── Dataset content

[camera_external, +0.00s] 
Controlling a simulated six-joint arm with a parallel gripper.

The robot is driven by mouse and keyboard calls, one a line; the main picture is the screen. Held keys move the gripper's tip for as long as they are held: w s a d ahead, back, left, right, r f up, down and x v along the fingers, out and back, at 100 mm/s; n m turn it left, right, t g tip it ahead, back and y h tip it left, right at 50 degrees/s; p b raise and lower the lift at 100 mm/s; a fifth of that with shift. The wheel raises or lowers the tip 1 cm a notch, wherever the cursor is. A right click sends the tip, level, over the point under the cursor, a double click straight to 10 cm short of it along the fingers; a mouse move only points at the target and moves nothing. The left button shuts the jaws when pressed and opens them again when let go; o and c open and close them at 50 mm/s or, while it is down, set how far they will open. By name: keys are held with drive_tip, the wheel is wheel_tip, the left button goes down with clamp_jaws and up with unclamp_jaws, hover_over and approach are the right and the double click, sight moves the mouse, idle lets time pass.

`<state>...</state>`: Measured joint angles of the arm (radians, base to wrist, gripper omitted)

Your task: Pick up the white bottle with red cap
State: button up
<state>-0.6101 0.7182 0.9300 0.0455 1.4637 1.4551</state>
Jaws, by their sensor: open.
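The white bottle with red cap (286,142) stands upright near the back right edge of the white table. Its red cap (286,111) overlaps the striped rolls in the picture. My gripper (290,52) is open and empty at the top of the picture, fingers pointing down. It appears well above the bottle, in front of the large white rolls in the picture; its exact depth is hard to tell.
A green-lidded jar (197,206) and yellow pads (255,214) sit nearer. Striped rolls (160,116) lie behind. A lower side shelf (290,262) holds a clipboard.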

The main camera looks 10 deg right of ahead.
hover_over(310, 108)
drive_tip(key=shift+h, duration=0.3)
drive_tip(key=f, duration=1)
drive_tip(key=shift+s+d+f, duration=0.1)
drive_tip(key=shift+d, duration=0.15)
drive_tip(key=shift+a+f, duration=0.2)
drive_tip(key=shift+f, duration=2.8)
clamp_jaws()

────

Give again only the lines of the material above that run from the one with "wrist, gripper omitted)" through the end, both included, exactly as they appear.

`<state>...</state>`: Measured joint angles of the arm (radians, base to wrist, gripper omitted)

Your task: Pick up the white bottle with red cap
State: button up
<state>-0.6101 0.7182 0.9300 0.0455 1.4637 1.4551</state>
Jaws, by their sensor: open.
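The white bottle with red cap (286,142) stands upright near the back right edge of the white table. Its red cap (286,111) overlaps the striped rolls in the picture. My gripper (290,52) is open and empty at the top of the picture, fingers pointing down. It appears well above the bottle, in front of the large white rolls in the picture; its exact depth is hard to tell.
A green-lidded jar (197,206) and yellow pads (255,214) sit nearer. Striped rolls (160,116) lie behind. A lower side shelf (290,262) holds a clipboard.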

The main camera looks 10 deg right of ahead.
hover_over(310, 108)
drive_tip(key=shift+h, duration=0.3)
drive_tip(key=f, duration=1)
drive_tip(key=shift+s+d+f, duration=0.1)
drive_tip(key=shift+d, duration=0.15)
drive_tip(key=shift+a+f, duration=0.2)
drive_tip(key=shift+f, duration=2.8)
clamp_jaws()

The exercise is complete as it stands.